Frequently Asked Questions

What is brand health tracking?
Brand health tracking is the ongoing measurement of how a brand is perceived, recalled, and preferred by its target audience over time. It typically covers metrics including awareness, consideration, brand associations, perceived differentiation, and advocacy, tracked consistently so that trends can be identified and acted on.
How often should you run brand health tracking?
Annual tracking is generally too infrequent for brands in competitive or fast-moving categories. Quarterly is a reasonable minimum, and continuous rolling surveys are better still if the budget allows. The goal is to identify trends as they form rather than after they have become established patterns that are harder to reverse.
What metrics should a brand health tracker include?
A well-designed brand health tracker should cover prompted and unprompted awareness, consideration, preference, key brand associations, perceived differentiation versus competitors, and advocacy or recommendation intent. The specific metrics should be chosen based on what drives decisions in your category, not based on what is easy to measure or what the previous agency tracked.

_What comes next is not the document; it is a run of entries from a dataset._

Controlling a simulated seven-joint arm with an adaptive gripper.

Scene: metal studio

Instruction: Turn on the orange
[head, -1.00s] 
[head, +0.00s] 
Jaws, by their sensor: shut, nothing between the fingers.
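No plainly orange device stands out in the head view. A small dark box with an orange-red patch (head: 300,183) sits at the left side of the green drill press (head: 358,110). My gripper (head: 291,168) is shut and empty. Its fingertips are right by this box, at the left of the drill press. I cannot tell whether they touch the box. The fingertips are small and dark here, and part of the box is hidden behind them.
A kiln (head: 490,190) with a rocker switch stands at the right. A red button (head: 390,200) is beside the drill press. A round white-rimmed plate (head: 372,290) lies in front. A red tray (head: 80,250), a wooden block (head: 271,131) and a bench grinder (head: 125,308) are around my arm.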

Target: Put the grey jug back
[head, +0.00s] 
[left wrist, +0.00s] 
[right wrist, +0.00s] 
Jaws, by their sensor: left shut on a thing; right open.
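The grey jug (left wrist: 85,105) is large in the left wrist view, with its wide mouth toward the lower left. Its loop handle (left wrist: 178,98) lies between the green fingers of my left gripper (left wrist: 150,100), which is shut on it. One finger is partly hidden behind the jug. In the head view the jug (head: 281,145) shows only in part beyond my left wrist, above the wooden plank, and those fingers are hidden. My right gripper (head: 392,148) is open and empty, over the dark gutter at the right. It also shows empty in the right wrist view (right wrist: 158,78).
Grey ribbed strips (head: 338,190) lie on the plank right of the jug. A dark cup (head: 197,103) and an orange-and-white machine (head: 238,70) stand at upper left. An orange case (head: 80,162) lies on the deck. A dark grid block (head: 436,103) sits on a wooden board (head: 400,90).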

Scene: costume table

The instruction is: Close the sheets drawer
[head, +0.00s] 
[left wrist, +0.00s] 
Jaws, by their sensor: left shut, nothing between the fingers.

How do you connect brand health data to commercial outcomes?
The most effective approach is to track brand health metrics alongside commercial data, including revenue trends, customer acquisition costs, and retention rates, in the same reporting environment. Brand metrics like consideration and advocacy often lead commercial outcomes by a quarter or more, which means they function as early warning signals rather than lagging indicators of business performance.
Why do brand health programmes fail to drive decisions?
Most brand health programmes fail because they were designed to report rather than to inform decisions. Common causes include reporting to the wrong audience, presenting data without recommended actions, tracking metrics that are not connected to commercial outcomes, and the absence of clear ownership and accountability for acting on the findings.